The records below should be written out again, exactly.

Available data:
= = = =
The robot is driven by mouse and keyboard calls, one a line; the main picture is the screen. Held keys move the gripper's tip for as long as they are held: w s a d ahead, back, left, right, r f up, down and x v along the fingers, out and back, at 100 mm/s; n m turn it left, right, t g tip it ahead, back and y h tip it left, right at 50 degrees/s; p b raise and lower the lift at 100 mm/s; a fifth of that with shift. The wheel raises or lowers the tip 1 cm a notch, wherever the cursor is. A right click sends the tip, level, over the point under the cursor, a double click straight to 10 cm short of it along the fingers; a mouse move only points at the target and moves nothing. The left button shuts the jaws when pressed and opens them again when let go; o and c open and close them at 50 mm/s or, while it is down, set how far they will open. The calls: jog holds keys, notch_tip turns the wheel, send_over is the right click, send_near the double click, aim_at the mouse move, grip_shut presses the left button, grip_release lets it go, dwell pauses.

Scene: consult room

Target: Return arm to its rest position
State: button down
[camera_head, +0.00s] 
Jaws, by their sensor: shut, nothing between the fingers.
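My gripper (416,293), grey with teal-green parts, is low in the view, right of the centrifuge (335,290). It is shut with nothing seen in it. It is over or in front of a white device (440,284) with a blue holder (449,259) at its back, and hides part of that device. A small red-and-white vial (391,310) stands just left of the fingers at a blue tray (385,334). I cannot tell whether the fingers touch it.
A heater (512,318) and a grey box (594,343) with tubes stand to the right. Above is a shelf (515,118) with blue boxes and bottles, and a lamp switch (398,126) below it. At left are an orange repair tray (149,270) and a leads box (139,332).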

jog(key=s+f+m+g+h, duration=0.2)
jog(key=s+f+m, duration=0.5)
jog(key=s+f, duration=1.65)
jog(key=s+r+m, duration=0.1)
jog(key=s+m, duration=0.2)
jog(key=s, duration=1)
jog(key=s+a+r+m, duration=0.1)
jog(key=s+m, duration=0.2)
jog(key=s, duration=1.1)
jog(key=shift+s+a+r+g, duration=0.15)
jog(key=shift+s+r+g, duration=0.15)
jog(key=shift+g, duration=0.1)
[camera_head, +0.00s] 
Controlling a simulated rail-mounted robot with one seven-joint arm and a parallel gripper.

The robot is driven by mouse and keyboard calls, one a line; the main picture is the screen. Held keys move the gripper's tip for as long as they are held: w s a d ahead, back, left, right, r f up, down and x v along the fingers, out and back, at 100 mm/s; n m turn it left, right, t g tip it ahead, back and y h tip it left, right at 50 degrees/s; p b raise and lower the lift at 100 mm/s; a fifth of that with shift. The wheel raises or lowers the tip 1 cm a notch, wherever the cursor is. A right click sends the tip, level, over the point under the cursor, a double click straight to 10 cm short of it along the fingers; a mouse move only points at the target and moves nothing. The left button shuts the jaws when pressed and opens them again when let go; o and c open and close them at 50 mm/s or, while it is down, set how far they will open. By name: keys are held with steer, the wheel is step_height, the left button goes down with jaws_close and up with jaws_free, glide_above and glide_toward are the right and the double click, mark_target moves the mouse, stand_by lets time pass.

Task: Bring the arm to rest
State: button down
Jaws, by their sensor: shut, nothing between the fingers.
= = = =
Task output:
The robot is driven by mouse and keyboard calls, one a line; the main picture is the screen. Held keys move the gripper's tip for as long as they are held: w s a d ahead, back, left, right, r f up, down and x v along the fingers, out and back, at 100 mm/s; n m turn it left, right, t g tip it ahead, back and y h tip it left, right at 50 degrees/s; p b raise and lower the lift at 100 mm/s; a fifth of that with shift. The wheel raises or lowers the tip 1 cm a notch, wherever the cursor is. A right click sends the tip, level, over the point under the cursor, a double click straight to 10 cm short of it along the fingers; a mouse move only points at the target and moves nothing. The left button shuts the jaws when pressed and opens them again when let go; o and c open and close them at 50 mm/s or, while it is down, set how far they will open. The calls: jog holds keys, notch_tip turns the wheel, send_over is the right click, send_near the double click, aim_at the mouse move, grip_shut presses the left button, grip_release lets it go, dwell pauses.

Scene: consult room

Target: Return arm to its rest position
State: button down
[camera_head, +0.00s] 
Jaws, by their sensor: shut, nothing between the fingers.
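My gripper (416,293), grey with teal-green parts, is low in the view, right of the centrifuge (335,290). It is shut with nothing seen in it. It is over or in front of a white device (440,284) with a blue holder (449,259) at its back, and hides part of that device. A small red-and-white vial (391,310) stands just left of the fingers at a blue tray (385,334). I cannot tell whether the fingers touch it.
A heater (512,318) and a grey box (594,343) with tubes stand to the right. Above is a shelf (515,118) with blue boxes and bottles, and a lamp switch (398,126) below it. At left are an orange repair tray (149,270) and a leads box (139,332).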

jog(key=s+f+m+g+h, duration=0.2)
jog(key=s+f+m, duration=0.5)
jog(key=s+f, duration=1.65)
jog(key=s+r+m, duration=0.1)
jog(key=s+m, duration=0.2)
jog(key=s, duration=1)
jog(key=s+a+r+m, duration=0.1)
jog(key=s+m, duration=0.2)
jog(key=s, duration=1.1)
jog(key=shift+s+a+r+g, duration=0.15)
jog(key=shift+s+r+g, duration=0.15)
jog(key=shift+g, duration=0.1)
[camera_head, +0.00s] 
Controlling a simulated rail-mounted robot with one seven-joint arm and a parallel gripper.

The robot is driven by mouse and keyboard calls, one a line; the main picture is the screen. Held keys move the gripper's tip for as long as they are held: w s a d ahead, back, left, right, r f up, down and x v along the fingers, out and back, at 100 mm/s; n m turn it left, right, t g tip it ahead, back and y h tip it left, right at 50 degrees/s; p b raise and lower the lift at 100 mm/s; a fifth of that with shift. The wheel raises or lowers the tip 1 cm a notch, wherever the cursor is. A right click sends the tip, level, over the point under the cursor, a double click straight to 10 cm short of it along the fingers; a mouse move only points at the target and moves nothing. The left button shuts the jaws when pressed and opens them again when let go; o and c open and close them at 50 mm/s or, while it is down, set how far they will open. By name: keys are held with steer, the wheel is step_height, the left button goes down with jaws_close and up with jaws_free, glide_above and glide_toward are the right and the double click, mark_target moves the mouse, stand_by lets time pass.

Task: Bring the arm to rest
State: button down
Jaws, by their sensor: shut, nothing between the fingers.

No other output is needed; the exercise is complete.